- _Goal of the exercise_: Reproduce the listing word for word. Skip any image.

- _Dataset section_:

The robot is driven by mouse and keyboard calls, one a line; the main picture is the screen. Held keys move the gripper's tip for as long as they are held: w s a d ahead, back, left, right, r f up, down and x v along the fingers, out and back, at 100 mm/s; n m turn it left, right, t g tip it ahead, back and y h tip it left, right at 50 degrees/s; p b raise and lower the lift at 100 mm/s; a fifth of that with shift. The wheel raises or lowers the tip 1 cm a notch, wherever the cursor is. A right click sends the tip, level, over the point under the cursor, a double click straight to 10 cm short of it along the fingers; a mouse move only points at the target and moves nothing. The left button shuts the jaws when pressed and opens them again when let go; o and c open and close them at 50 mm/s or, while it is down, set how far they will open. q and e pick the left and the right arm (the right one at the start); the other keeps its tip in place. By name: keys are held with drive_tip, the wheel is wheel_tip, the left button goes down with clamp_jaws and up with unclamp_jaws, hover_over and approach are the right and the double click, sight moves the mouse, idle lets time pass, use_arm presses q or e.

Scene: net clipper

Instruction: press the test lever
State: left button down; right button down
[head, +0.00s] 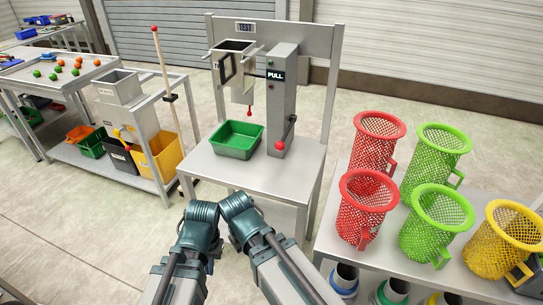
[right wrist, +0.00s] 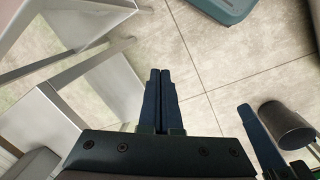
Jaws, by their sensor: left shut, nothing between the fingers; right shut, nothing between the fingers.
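The test stand (head: 327,42) has a TEST sign at its top and stands on a grey table at the centre of the head view. A grey post (head: 283,103) with a PULL label carries a lever with a red ball knob (head: 281,146) low on its front. My two arms reach up from the bottom centre, short of the table's front edge and apart from the lever. In the right wrist view my right gripper (right wrist: 160,73) is shut and empty above the floor. A dark finger of my left gripper (right wrist: 249,118) seems to show at the right. Its fingers are unclear in the head view.
A green tray (head: 237,139) sits left of the post, below a metal hopper (head: 232,62) with a red-tipped rod. Mesh baskets stand on the right table (head: 307,244). A cart (head: 179,101) with bins stands left. Floor is free at lower left.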

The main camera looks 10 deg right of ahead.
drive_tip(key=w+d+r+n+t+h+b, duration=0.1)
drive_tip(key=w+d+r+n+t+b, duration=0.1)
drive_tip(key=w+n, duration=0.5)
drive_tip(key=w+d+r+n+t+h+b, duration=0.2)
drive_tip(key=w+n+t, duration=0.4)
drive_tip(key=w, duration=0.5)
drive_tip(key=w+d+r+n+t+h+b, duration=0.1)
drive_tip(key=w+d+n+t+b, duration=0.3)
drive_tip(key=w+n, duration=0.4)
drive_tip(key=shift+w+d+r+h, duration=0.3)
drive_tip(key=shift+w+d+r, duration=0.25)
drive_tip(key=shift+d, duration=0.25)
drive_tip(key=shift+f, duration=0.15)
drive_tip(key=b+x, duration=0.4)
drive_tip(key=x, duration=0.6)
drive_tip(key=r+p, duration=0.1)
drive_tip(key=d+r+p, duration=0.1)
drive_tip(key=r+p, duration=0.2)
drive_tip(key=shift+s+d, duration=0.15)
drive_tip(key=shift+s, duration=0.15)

- _Correct response_:
The robot is driven by mouse and keyboard calls, one a line; the main picture is the screen. Held keys move the gripper's tip for as long as they are held: w s a d ahead, back, left, right, r f up, down and x v along the fingers, out and back, at 100 mm/s; n m turn it left, right, t g tip it ahead, back and y h tip it left, right at 50 degrees/s; p b raise and lower the lift at 100 mm/s; a fifth of that with shift. The wheel raises or lowers the tip 1 cm a notch, wherever the cursor is. A right click sends the tip, level, over the point under the cursor, a double click straight to 10 cm short of it along the fingers; a mouse move only points at the target and moves nothing. The left button shuts the jaws when pressed and opens them again when let go; o and c open and close them at 50 mm/s or, while it is down, set how far they will open. q and e pick the left and the right arm (the right one at the start); the other keeps its tip in place. By name: keys are held with drive_tip, the wheel is wheel_tip, the left button goes down with clamp_jaws and up with unclamp_jaws, hover_over and approach are the right and the double click, sight moves the mouse, idle lets time pass, use_arm presses q or e.

Scene: net clipper

Instruction: press the test lever
State: left button down; right button down
[head, +0.00s] 
[right wrist, +0.00s] 
Jaws, by their sensor: left shut, nothing between the fingers; right shut, nothing between the fingers.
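The test stand (head: 327,42) has a TEST sign at its top and stands on a grey table at the centre of the head view. A grey post (head: 283,103) with a PULL label carries a lever with a red ball knob (head: 281,146) low on its front. My two arms reach up from the bottom centre, short of the table's front edge and apart from the lever. In the right wrist view my right gripper (right wrist: 160,73) is shut and empty above the floor. A dark finger of my left gripper (right wrist: 249,118) seems to show at the right. Its fingers are unclear in the head view.
A green tray (head: 237,139) sits left of the post, below a metal hopper (head: 232,62) with a red-tipped rod. Mesh baskets stand on the right table (head: 307,244). A cart (head: 179,101) with bins stands left. Floor is free at lower left.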

The main camera looks 10 deg right of ahead.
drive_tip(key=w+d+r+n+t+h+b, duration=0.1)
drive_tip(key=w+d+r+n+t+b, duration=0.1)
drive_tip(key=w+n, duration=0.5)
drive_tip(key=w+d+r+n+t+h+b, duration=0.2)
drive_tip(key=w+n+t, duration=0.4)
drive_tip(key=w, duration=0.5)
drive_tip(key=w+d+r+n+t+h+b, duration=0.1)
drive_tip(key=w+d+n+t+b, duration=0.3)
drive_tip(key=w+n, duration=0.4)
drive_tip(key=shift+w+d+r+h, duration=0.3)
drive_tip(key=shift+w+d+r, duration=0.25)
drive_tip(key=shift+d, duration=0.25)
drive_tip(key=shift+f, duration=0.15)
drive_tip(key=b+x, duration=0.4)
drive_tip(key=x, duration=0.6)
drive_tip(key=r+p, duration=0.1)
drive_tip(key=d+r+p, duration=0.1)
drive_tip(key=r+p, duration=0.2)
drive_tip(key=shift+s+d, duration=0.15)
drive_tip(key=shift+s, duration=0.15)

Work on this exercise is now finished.